** The problem **
How many lines of the records below contain the word "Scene"? Answer with the number alone.
++++ Extracted data
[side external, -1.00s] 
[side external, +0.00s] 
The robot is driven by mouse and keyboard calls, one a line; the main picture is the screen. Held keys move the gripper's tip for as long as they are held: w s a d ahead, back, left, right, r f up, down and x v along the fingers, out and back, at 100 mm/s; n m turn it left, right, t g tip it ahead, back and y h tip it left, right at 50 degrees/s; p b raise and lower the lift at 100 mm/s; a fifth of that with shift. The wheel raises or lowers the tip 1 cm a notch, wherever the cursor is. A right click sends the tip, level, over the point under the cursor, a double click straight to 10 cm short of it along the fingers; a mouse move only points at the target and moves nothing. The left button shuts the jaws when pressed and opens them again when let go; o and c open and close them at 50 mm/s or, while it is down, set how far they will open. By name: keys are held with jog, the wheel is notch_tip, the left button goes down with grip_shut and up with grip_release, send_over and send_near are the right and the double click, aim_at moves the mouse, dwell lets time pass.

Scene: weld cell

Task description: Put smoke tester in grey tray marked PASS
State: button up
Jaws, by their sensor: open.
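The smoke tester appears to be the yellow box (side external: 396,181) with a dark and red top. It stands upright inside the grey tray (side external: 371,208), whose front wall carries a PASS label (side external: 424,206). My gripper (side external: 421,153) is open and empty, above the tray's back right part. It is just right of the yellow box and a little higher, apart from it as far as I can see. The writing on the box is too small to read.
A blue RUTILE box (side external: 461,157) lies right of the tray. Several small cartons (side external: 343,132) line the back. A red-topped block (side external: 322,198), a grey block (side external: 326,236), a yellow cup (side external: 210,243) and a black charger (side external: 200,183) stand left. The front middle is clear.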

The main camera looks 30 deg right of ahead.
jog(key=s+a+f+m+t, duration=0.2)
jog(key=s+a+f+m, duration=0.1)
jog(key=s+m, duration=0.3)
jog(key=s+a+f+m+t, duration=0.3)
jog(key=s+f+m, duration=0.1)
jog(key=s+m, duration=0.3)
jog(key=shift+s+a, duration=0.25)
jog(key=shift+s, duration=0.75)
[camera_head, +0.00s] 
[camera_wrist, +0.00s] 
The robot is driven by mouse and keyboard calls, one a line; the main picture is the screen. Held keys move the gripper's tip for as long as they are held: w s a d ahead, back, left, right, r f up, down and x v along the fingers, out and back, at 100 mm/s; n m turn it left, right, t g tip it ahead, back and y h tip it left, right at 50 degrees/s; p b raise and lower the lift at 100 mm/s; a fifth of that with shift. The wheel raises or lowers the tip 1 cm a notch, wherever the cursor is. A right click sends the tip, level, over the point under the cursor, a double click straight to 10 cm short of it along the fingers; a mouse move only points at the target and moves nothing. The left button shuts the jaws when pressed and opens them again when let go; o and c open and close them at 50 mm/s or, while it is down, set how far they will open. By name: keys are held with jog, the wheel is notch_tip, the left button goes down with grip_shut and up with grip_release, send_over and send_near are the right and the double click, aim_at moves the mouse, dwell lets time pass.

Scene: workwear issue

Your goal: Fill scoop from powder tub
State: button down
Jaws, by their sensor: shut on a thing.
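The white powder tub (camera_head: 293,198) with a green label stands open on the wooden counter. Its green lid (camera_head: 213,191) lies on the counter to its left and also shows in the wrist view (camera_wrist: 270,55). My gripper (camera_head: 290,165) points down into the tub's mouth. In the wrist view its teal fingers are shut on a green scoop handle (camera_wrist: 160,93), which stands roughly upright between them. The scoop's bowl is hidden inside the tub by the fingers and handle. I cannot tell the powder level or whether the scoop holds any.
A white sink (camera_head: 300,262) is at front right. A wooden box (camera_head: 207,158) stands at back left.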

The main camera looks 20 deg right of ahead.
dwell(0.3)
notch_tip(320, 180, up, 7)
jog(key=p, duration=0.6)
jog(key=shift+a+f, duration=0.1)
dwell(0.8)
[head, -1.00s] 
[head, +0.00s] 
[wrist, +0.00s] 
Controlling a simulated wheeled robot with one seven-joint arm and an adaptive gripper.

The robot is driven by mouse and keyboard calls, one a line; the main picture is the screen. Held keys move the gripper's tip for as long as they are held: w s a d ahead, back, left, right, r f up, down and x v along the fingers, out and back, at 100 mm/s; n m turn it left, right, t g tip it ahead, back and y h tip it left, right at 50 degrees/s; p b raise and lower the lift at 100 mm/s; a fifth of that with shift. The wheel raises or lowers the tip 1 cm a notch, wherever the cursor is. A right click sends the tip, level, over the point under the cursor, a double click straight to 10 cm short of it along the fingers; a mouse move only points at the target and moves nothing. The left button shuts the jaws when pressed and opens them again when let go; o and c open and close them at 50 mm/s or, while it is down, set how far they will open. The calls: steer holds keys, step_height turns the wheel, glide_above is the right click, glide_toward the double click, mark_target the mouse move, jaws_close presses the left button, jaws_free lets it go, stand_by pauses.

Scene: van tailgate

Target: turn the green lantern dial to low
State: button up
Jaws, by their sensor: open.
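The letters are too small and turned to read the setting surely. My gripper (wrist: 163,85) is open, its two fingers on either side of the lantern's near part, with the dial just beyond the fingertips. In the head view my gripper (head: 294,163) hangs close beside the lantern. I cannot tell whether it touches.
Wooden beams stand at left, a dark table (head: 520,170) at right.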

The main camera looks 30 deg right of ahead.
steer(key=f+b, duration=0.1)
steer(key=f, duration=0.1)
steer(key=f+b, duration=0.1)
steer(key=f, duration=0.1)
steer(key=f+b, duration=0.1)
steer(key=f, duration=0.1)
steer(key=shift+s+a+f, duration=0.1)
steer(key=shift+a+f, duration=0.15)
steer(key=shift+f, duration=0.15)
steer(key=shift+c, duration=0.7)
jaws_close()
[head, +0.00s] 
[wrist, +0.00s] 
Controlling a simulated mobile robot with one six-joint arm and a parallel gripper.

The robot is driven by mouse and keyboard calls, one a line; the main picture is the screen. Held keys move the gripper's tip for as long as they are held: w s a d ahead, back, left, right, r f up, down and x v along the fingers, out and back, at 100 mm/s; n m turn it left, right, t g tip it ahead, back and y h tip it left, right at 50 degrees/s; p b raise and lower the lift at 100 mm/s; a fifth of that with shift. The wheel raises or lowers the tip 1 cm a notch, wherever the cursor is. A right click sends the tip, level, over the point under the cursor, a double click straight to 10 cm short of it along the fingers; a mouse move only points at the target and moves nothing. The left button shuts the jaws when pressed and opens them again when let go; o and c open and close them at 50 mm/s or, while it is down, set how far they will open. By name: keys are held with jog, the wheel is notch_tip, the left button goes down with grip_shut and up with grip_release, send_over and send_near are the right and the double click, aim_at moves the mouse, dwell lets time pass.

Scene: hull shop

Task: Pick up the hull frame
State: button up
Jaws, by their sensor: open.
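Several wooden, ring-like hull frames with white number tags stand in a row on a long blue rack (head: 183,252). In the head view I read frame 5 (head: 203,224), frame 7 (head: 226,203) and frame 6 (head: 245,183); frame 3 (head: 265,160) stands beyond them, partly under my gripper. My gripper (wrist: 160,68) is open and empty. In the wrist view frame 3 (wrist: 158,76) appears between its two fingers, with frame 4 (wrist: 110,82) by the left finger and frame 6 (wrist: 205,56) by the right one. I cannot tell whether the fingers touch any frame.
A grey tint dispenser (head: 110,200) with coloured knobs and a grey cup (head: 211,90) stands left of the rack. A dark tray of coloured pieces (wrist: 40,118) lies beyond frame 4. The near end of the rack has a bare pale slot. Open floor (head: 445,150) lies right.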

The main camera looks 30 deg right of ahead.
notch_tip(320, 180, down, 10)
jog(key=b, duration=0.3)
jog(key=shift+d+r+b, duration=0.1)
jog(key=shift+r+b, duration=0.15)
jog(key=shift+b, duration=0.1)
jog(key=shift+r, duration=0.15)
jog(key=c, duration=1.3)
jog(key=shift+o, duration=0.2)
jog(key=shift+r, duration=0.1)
++++++++
++++ Extracted data
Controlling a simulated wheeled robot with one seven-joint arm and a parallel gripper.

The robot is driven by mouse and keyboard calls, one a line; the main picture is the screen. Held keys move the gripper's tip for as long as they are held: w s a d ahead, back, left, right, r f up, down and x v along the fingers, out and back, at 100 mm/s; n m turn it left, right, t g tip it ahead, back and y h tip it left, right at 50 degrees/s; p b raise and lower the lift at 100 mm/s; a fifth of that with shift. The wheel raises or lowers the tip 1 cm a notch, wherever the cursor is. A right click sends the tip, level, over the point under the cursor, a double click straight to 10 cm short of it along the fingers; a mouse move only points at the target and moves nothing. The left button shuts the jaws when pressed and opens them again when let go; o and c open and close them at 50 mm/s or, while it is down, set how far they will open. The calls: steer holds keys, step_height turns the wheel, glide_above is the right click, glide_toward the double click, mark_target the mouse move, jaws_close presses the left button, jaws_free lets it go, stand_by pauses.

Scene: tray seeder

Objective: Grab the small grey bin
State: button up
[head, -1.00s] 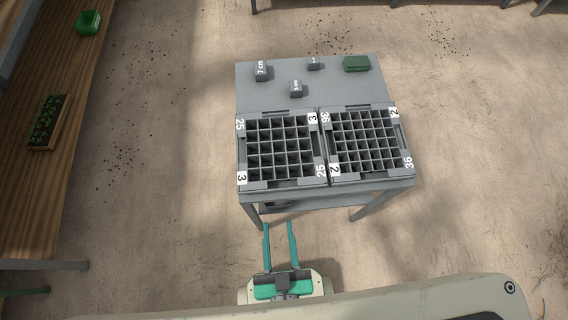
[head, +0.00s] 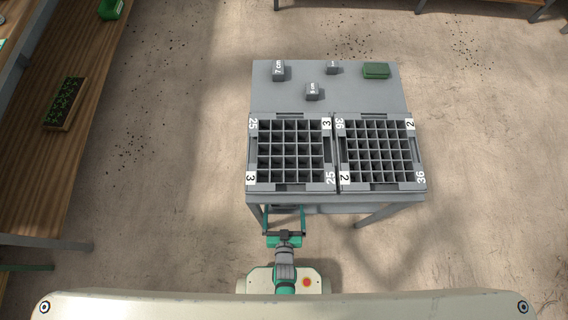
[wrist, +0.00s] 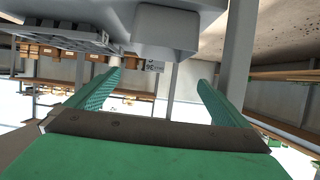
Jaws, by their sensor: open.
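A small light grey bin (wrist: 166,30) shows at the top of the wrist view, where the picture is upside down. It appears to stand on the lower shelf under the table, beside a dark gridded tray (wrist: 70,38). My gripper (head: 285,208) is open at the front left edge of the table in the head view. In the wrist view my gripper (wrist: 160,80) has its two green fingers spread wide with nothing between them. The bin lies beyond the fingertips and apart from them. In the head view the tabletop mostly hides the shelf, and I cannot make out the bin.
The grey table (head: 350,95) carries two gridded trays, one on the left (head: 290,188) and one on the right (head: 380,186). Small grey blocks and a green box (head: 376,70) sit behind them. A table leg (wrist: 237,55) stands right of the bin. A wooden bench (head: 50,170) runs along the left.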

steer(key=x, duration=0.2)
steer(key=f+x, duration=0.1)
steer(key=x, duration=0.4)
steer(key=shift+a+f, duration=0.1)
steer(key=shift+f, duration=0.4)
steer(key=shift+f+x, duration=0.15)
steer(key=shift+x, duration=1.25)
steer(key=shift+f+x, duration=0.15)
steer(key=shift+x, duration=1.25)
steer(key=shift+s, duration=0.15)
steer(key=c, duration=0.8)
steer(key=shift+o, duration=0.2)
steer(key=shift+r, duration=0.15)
++++++++
++++ Extracted data
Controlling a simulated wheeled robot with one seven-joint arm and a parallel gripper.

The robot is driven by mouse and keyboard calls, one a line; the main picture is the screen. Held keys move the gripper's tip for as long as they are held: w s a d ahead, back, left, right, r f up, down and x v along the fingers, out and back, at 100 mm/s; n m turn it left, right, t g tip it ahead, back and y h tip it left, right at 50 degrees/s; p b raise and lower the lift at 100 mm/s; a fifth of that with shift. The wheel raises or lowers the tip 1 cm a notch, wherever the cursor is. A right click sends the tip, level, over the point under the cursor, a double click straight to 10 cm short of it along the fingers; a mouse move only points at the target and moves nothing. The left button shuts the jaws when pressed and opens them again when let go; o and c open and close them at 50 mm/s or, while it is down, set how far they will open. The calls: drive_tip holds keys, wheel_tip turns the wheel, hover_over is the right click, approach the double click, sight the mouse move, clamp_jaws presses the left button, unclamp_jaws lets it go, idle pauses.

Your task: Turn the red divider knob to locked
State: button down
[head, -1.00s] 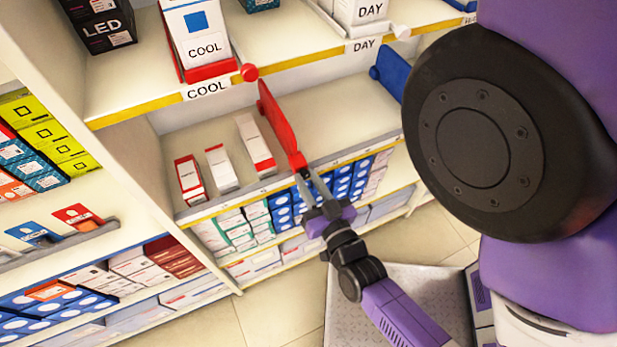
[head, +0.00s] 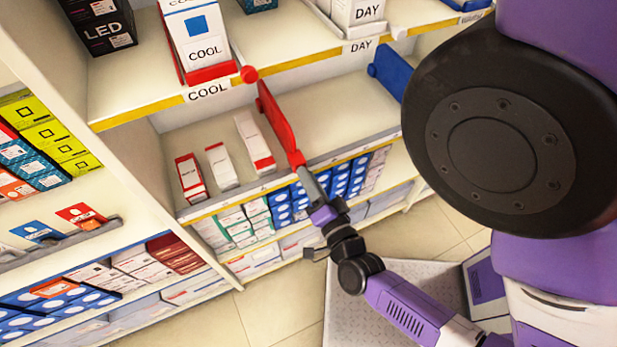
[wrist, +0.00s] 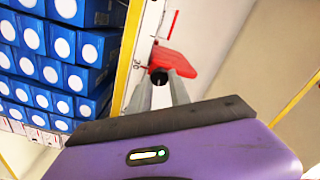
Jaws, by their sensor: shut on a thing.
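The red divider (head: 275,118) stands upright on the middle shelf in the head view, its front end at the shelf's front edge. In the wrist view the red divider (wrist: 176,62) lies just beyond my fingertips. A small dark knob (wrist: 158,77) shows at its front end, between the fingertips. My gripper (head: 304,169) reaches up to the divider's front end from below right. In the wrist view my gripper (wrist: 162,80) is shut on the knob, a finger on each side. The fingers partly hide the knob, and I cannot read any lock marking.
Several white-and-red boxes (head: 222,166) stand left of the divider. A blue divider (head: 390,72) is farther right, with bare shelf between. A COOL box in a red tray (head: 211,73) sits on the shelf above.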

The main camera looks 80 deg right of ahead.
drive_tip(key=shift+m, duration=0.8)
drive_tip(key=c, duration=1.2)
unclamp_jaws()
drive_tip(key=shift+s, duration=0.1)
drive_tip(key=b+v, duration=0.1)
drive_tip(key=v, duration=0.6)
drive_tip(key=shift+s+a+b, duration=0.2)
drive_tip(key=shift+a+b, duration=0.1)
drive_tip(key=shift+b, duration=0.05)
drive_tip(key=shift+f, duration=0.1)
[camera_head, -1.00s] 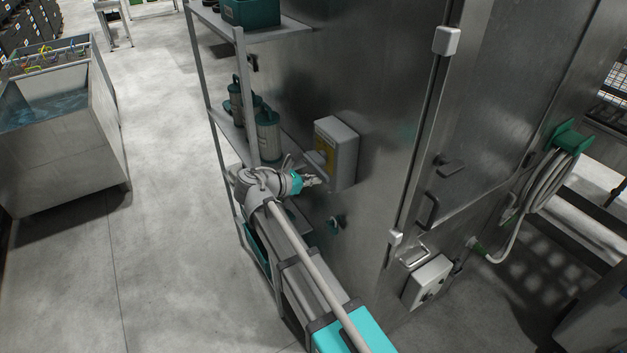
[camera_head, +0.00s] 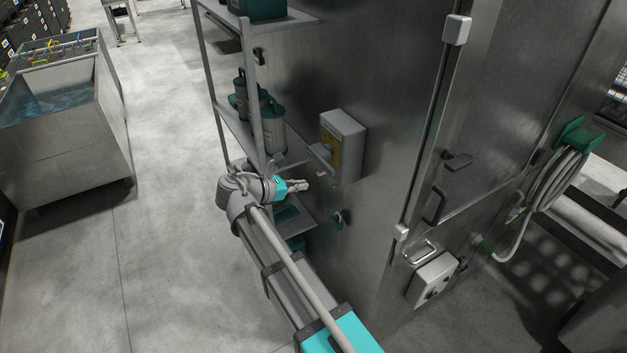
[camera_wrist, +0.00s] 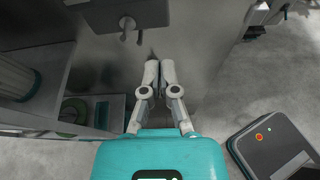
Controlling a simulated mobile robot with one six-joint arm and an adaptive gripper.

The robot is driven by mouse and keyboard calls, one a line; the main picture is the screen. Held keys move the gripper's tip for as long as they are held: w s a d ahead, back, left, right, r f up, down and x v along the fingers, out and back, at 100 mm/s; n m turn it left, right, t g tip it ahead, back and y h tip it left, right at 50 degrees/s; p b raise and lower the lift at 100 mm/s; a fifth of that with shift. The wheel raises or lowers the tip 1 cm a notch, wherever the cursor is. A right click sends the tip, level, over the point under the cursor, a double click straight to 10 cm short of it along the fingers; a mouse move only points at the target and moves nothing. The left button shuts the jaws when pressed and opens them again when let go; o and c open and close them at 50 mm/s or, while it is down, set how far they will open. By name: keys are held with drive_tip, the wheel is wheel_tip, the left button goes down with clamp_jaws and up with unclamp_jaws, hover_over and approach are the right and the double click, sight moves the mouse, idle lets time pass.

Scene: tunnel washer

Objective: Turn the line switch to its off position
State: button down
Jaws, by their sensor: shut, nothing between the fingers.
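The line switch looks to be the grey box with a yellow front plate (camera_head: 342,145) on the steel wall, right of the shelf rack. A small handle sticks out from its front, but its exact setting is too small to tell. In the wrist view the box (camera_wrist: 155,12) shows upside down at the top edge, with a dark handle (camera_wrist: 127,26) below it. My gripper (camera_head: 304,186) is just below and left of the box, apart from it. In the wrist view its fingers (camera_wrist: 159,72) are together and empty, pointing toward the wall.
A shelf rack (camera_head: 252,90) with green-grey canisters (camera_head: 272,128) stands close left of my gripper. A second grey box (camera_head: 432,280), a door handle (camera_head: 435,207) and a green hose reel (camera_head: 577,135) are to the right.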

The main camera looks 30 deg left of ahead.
++++++++
** Reply **
6